Note that unlike with the FORK or PSOCK clusters the child nodes in SHARED cluster are running in the same process, therefore, e.g., locking files with lockfile or flock will not work. Moreover, the SHARED cluster is based on an assumption that packages’ native code does not mutate shared vectors (which is a discouraged practice) and is thread safe and re-entrant on the C level.

If the code that you want to parallelize does not match these expectations, you can still use the PSOCK cluster with the GraalVM R engine.

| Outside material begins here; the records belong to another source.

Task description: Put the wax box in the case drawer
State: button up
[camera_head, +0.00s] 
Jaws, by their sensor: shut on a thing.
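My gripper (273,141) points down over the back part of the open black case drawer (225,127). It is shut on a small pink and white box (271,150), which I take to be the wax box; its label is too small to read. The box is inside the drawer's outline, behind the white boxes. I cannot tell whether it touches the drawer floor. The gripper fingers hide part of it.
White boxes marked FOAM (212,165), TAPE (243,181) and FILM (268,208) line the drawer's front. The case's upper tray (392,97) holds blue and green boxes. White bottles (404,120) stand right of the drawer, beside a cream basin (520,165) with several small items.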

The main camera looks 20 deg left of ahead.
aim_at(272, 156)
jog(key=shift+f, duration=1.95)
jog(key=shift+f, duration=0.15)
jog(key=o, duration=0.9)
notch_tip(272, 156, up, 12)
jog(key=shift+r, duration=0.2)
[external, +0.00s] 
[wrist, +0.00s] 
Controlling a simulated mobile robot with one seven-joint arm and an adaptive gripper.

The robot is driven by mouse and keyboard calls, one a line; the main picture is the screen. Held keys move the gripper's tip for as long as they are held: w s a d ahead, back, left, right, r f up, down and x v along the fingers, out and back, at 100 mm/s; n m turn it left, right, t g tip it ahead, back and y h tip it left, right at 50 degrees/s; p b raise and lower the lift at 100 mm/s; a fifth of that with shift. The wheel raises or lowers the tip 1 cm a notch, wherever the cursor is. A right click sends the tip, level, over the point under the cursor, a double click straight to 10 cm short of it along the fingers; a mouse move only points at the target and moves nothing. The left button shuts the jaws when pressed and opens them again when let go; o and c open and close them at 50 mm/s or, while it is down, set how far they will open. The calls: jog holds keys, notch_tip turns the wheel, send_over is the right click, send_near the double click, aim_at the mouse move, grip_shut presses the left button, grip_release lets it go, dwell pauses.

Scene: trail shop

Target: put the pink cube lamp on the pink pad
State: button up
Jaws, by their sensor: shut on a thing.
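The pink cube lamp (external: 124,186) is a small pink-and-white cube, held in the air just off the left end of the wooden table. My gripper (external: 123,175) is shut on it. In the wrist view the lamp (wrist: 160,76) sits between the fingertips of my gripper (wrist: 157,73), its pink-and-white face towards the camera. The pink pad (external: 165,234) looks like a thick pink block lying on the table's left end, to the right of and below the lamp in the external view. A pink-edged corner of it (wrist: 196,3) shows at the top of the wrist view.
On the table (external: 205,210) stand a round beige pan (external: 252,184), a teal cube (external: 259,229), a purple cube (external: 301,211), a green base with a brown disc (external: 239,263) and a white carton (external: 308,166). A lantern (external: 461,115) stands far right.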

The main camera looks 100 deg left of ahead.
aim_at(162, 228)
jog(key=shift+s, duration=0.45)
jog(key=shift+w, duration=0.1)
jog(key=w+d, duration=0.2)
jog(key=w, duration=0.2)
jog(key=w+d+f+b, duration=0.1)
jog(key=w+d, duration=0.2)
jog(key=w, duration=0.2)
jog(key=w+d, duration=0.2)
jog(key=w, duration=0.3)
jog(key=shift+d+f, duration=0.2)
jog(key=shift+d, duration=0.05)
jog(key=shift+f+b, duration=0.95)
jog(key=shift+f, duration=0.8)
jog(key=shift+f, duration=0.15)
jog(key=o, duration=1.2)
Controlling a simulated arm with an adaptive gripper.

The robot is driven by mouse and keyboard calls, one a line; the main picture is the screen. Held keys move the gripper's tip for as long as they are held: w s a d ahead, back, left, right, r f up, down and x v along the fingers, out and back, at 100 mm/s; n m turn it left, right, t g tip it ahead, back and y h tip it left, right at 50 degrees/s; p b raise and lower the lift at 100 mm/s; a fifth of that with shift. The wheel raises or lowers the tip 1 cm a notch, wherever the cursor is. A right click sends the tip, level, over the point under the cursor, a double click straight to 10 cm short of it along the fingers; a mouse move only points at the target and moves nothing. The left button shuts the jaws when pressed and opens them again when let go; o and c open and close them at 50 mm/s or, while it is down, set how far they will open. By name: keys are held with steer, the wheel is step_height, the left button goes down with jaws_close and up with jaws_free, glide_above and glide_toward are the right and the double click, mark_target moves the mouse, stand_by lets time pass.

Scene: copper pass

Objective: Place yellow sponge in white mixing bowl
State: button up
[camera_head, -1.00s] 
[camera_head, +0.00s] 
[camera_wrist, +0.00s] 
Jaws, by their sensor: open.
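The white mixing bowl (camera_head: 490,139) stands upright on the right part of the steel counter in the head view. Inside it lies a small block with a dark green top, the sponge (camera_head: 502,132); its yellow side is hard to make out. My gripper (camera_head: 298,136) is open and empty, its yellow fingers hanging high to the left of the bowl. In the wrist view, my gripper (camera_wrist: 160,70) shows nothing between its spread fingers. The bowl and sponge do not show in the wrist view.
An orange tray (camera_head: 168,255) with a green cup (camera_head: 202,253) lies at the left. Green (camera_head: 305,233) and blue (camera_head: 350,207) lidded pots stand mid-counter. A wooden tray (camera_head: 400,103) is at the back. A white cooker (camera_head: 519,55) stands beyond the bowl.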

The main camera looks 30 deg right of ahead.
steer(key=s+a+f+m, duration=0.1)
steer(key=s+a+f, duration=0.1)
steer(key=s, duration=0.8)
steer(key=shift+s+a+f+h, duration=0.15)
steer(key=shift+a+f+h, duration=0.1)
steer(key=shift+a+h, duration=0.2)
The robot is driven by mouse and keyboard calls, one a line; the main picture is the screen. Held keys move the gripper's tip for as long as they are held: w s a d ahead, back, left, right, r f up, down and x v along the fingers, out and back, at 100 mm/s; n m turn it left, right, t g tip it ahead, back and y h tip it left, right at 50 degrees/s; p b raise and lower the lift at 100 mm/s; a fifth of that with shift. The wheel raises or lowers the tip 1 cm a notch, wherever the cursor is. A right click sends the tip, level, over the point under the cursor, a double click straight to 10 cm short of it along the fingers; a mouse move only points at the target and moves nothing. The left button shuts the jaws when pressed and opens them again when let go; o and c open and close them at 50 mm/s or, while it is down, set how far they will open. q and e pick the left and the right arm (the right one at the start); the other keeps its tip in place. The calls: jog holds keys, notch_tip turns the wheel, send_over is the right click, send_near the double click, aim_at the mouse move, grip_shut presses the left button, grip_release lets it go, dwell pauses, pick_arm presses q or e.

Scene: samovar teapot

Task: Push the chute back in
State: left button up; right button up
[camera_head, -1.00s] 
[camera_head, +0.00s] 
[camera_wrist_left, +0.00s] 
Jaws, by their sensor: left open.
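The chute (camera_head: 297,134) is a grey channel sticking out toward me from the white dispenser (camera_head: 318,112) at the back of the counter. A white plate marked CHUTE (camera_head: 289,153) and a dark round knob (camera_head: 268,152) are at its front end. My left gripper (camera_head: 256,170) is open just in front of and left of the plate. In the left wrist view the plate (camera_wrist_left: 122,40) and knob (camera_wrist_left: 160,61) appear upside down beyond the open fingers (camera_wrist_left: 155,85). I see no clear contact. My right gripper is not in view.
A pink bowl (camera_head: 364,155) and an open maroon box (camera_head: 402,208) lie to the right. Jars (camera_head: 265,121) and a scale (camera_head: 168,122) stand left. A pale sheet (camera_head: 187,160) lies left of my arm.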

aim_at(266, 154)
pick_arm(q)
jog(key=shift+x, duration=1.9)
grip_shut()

The FORK cluster and functions depending solely on forking (e.g., mcparallel) are not supported at the moment.




1 More technically, GraalVM implementation of R uses a fixed MRAN URL from $R_HOME/etc/DEFAULT_CRAN_MIRROR, which is a snapshot of the CRAN repository as it was visible at a given date from the URL string.

2 When this example is run for the first time, it installs the RcppArmadillo package, which may take few minutes. Note that this example can be run in both R executed with GraalVM and GNU R.